Supplied records
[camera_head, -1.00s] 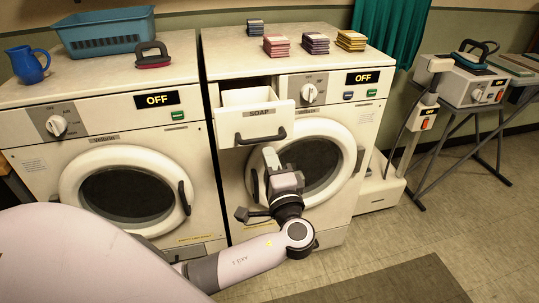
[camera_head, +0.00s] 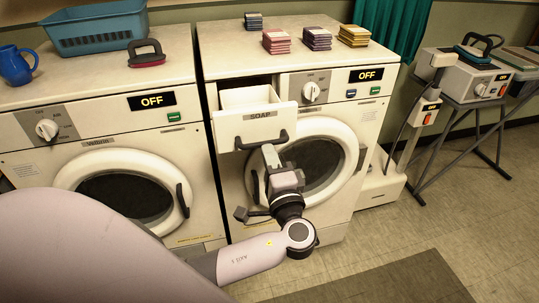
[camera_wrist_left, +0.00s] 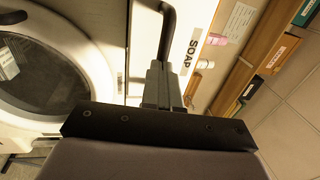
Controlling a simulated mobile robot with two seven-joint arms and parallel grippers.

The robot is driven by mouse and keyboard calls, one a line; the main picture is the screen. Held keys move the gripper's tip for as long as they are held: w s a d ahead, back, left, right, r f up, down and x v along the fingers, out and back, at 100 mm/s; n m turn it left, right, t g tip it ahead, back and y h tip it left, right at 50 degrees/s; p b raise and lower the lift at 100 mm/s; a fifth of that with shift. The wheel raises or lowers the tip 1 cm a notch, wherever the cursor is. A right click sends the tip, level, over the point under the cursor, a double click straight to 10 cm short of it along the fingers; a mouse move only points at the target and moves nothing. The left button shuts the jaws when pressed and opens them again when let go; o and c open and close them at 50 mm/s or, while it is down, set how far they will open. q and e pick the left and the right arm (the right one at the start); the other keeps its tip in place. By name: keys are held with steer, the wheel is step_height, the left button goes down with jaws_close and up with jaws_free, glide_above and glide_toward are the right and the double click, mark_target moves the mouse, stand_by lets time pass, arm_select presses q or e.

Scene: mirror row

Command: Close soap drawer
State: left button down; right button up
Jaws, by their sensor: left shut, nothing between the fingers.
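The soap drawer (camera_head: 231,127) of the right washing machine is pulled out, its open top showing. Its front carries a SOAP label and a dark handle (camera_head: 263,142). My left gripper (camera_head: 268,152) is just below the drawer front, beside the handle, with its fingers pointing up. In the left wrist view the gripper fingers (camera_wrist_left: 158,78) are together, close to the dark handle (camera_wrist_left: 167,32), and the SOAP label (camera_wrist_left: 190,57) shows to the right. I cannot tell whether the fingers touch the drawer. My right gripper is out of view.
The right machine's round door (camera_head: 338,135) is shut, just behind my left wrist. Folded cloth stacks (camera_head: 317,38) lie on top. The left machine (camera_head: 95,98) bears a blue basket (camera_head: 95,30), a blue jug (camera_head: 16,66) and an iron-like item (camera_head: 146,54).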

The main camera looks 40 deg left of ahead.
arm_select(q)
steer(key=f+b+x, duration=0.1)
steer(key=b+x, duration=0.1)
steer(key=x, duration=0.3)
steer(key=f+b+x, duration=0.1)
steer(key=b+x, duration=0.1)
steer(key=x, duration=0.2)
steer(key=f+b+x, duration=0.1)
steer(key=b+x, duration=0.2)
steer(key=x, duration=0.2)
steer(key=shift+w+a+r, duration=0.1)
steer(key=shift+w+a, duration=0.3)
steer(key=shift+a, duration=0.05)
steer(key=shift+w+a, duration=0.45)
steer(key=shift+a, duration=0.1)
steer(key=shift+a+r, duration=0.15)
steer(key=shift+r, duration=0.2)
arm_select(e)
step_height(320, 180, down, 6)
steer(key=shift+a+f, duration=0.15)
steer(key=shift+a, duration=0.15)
==
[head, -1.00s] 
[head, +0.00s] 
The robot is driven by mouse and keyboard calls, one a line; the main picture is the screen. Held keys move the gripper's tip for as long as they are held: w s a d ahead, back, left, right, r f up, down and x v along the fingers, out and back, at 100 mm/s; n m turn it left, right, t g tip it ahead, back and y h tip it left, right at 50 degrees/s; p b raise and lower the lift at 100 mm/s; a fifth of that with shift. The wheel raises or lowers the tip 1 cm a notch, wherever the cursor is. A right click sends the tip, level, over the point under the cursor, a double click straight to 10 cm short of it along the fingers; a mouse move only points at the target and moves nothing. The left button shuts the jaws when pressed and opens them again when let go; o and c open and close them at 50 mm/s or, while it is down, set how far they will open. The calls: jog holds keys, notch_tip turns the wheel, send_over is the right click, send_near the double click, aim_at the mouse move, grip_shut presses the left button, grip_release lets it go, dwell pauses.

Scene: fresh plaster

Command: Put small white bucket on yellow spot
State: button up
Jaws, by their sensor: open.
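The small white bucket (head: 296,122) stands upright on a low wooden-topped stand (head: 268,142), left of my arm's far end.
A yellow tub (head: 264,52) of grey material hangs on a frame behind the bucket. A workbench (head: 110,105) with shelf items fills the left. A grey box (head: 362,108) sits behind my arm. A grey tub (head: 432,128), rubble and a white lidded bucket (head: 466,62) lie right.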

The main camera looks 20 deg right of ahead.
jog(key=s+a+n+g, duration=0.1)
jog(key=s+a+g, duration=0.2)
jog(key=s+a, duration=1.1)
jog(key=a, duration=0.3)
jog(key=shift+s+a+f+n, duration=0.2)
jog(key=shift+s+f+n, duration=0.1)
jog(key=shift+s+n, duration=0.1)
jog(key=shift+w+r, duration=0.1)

Stated goal
Using the entries above, extract exactly the lines from the one that contains "[camera_head, -1.00s]" through the one that contains "Controlling a simulated". Do not carry over any pictures.

Solution to this exercise
[camera_head, -1.00s] 
[camera_head, +0.00s] 
[camera_wrist_left, +0.00s] 
Controlling a simulated mobile robot with two seven-joint arms and parallel grippers.

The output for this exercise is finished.